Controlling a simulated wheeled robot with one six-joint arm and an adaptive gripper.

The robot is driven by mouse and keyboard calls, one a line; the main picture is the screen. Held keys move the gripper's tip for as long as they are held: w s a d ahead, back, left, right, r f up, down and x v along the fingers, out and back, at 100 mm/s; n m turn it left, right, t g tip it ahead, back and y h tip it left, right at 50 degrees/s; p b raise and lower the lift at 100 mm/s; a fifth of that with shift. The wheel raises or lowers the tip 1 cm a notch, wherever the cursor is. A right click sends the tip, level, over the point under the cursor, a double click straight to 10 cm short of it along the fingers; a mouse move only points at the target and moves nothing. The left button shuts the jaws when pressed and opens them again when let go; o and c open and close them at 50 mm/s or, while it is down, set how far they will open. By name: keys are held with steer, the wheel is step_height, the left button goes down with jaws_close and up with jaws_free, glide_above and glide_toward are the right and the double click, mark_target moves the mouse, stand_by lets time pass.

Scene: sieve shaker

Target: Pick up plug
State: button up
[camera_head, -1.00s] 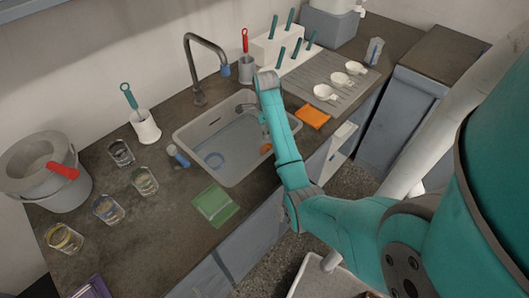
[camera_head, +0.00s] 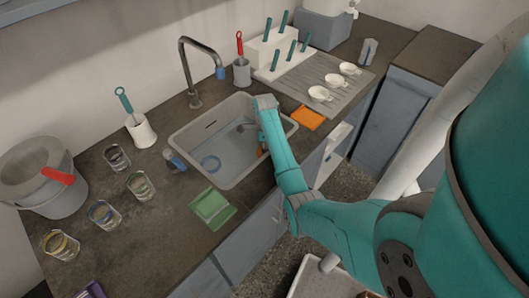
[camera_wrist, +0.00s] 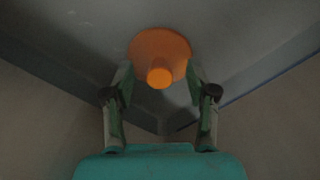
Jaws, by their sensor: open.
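The orange plug (camera_wrist: 159,58), a round disc with a short knob facing the camera, lies inside the sink near a corner in the wrist view. My gripper (camera_wrist: 160,75) is open, with one finger on each side of the plug. I cannot tell whether the fingers touch it. In the head view, a small bit of the orange plug (camera_head: 261,150) shows at my arm's left edge, inside the grey sink (camera_head: 200,130). My arm hides most of that corner.
Several glasses, including one (camera_head: 140,185), stand left.

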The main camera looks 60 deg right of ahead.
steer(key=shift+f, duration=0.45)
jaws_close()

====================

Do not include the images; transcribe the rest of the listing exactly.

## Expected output
Controlling a simulated wheeled robot with one six-joint arm and an adaptive gripper.

The robot is driven by mouse and keyboard calls, one a line; the main picture is the screen. Held keys move the gripper's tip for as long as they are held: w s a d ahead, back, left, right, r f up, down and x v along the fingers, out and back, at 100 mm/s; n m turn it left, right, t g tip it ahead, back and y h tip it left, right at 50 degrees/s; p b raise and lower the lift at 100 mm/s; a fifth of that with shift. The wheel raises or lowers the tip 1 cm a notch, wherever the cursor is. A right click sends the tip, level, over the point under the cursor, a double click straight to 10 cm short of it along the fingers; a mouse move only points at the target and moves nothing. The left button shuts the jaws when pressed and opens them again when let go; o and c open and close them at 50 mm/s or, while it is down, set how far they will open. By name: keys are held with steer, the wheel is step_height, the left button goes down with jaws_close and up with jaws_free, glide_above and glide_toward are the right and the double click, mark_target moves the mouse, stand_by lets time pass.

Scene: sieve shaker

Target: Pick up plug
State: button up
[camera_head, -1.00s] 
[camera_head, +0.00s] 
[camera_wrist, +0.00s] 
Jaws, by their sensor: open.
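The orange plug (camera_wrist: 159,58), a round disc with a short knob facing the camera, lies inside the sink near a corner in the wrist view. My gripper (camera_wrist: 160,75) is open, with one finger on each side of the plug. I cannot tell whether the fingers touch it. In the head view, a small bit of the orange plug (camera_head: 261,150) shows at my arm's left edge, inside the grey sink (camera_head: 200,130). My arm hides most of that corner.
Several glasses, including one (camera_head: 140,185), stand left.

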The main camera looks 60 deg right of ahead.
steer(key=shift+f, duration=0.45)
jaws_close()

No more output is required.